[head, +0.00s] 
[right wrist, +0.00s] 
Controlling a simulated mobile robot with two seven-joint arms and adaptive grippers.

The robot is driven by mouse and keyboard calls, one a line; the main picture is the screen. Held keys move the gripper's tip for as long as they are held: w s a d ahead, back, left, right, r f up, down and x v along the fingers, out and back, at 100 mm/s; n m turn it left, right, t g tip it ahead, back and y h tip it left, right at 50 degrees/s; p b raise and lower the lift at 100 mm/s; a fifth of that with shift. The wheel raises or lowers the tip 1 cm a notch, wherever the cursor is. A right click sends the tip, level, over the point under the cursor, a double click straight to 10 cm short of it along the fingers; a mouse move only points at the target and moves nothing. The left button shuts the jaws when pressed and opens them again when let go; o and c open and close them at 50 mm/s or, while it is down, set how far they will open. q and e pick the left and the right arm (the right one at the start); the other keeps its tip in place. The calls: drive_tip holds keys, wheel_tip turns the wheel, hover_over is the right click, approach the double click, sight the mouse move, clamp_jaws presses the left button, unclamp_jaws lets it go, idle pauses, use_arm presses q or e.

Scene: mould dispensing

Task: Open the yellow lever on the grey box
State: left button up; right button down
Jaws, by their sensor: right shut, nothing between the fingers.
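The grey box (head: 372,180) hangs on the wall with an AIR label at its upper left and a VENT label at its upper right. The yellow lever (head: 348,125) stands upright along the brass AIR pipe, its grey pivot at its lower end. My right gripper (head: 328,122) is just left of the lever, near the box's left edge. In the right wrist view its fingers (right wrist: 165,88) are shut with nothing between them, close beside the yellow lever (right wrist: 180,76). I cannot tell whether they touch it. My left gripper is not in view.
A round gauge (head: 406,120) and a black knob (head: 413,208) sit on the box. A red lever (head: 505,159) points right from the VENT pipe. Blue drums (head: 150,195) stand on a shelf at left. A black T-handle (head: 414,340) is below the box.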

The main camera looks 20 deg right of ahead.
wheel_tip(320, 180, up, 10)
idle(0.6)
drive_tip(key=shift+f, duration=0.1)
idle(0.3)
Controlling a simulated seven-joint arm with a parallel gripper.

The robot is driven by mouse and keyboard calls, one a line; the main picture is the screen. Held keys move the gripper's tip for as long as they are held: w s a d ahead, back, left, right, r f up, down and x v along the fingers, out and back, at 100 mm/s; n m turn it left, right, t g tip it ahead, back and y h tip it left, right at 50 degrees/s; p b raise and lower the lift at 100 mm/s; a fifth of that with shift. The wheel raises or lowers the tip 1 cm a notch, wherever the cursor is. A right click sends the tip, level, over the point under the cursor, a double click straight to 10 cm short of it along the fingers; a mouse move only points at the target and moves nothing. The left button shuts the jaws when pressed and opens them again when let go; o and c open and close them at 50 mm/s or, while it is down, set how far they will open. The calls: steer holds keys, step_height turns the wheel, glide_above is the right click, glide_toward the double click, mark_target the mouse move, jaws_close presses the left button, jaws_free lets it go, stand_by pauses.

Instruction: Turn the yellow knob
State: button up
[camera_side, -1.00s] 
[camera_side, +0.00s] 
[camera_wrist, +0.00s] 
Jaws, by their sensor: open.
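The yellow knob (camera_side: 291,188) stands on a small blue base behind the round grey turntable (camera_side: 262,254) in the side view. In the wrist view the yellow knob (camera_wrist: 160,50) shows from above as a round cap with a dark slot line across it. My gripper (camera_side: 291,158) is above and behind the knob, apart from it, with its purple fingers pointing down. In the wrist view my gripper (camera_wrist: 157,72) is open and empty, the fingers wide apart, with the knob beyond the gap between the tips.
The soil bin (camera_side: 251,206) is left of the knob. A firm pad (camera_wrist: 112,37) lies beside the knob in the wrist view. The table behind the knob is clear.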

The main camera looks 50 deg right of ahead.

==

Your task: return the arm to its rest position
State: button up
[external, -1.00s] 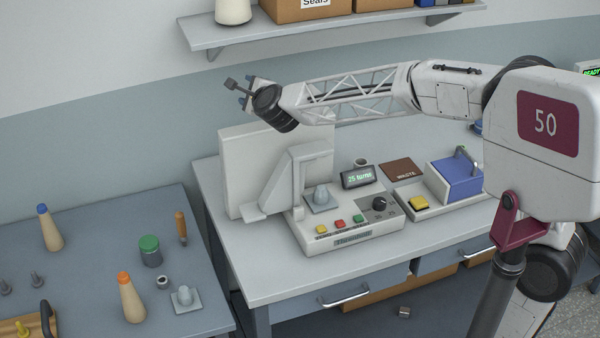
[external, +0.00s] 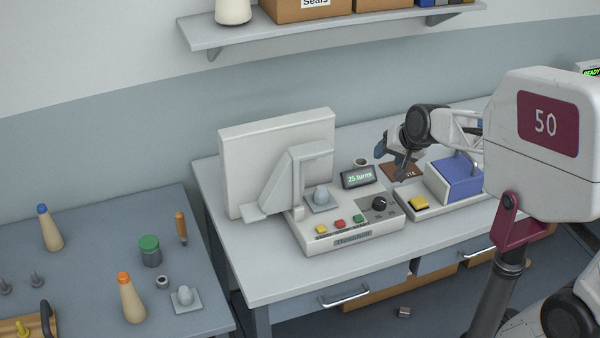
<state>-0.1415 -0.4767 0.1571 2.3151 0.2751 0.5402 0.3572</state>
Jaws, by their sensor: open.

* * *

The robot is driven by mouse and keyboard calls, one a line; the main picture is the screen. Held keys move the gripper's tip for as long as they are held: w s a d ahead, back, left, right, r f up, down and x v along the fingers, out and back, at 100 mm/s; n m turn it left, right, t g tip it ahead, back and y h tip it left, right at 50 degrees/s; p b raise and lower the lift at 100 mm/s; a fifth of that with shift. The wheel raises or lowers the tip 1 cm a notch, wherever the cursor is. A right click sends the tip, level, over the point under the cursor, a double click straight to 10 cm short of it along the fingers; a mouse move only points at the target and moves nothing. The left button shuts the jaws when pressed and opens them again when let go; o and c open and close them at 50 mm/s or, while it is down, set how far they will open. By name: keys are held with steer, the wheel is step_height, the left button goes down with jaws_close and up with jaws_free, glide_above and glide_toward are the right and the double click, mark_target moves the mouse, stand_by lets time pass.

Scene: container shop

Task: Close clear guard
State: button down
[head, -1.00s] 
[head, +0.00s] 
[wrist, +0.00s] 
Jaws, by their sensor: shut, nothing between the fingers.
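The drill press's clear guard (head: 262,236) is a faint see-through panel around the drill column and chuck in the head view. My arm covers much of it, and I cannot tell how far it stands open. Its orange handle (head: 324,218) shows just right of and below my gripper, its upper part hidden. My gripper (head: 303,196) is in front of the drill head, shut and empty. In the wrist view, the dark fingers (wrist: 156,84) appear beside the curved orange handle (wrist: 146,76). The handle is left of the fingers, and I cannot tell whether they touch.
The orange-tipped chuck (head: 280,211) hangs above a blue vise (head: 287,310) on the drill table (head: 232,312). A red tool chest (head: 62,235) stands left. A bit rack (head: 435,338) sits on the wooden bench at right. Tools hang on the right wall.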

**REQUIRED WORK**.
Extract verbatim only those lines that run from the line with "The main camera looks 20 deg right of ahead." to the line with "Controlling a simulated seven-joint", inclusive.

**COMPLETE ANSWER**.
The main camera looks 20 deg right of ahead.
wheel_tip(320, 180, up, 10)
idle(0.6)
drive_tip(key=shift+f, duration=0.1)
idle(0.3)
Controlling a simulated seven-joint arm with a parallel gripper.

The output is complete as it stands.